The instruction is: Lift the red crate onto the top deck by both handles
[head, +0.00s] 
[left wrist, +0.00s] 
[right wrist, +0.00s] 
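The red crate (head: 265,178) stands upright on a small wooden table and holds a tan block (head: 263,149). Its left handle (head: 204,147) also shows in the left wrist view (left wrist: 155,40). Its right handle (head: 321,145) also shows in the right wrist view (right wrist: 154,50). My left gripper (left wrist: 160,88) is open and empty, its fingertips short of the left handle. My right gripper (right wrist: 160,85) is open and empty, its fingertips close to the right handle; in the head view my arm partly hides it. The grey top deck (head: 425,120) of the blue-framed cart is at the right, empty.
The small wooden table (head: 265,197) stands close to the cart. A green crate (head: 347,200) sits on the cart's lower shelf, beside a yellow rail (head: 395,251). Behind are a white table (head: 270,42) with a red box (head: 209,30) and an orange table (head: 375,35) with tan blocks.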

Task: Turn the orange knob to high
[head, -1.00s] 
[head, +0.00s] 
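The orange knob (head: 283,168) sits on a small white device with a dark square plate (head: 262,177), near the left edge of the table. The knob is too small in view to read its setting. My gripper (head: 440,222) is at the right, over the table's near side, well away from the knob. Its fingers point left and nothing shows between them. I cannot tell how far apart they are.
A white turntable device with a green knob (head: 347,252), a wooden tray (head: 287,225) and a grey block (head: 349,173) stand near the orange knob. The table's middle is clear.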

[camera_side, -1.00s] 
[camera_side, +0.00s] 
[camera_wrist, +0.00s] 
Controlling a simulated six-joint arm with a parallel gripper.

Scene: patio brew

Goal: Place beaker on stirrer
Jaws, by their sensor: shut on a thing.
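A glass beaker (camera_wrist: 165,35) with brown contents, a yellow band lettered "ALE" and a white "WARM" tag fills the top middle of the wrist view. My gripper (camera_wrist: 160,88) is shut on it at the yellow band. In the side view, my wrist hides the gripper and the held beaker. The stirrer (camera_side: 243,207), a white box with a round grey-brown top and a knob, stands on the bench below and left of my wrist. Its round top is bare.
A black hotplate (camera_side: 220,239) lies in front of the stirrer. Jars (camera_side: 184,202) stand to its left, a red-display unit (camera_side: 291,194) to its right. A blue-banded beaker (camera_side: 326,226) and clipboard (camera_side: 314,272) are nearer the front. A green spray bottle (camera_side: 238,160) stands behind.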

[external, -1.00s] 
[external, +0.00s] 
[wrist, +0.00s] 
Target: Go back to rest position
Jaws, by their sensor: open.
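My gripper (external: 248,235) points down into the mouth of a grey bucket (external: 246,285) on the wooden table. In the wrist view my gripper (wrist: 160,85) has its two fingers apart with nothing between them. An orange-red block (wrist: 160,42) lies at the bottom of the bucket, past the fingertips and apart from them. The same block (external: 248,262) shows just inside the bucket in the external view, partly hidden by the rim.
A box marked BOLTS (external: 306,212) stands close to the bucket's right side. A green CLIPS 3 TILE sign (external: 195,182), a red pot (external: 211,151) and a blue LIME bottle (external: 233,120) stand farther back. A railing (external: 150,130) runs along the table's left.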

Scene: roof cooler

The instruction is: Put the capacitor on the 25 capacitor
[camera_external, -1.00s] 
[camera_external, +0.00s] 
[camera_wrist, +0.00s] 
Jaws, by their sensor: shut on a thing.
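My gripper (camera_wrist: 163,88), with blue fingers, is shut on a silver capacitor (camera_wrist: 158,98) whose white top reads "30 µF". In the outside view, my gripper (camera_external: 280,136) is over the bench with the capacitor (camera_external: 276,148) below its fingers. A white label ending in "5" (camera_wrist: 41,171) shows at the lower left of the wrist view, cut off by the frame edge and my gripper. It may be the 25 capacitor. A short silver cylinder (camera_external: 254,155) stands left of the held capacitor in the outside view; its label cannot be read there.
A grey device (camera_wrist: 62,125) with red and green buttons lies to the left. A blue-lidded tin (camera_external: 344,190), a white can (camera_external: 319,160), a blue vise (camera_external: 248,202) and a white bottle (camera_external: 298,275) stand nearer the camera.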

-----

PROBLEM: From the data above, gather every line that includes the word "instruction".

ANSWER TO THE TASK:
The instruction is: Lift the red crate onto the top deck by both handles
The instruction is: Put the capacitor on the 25 capacitor

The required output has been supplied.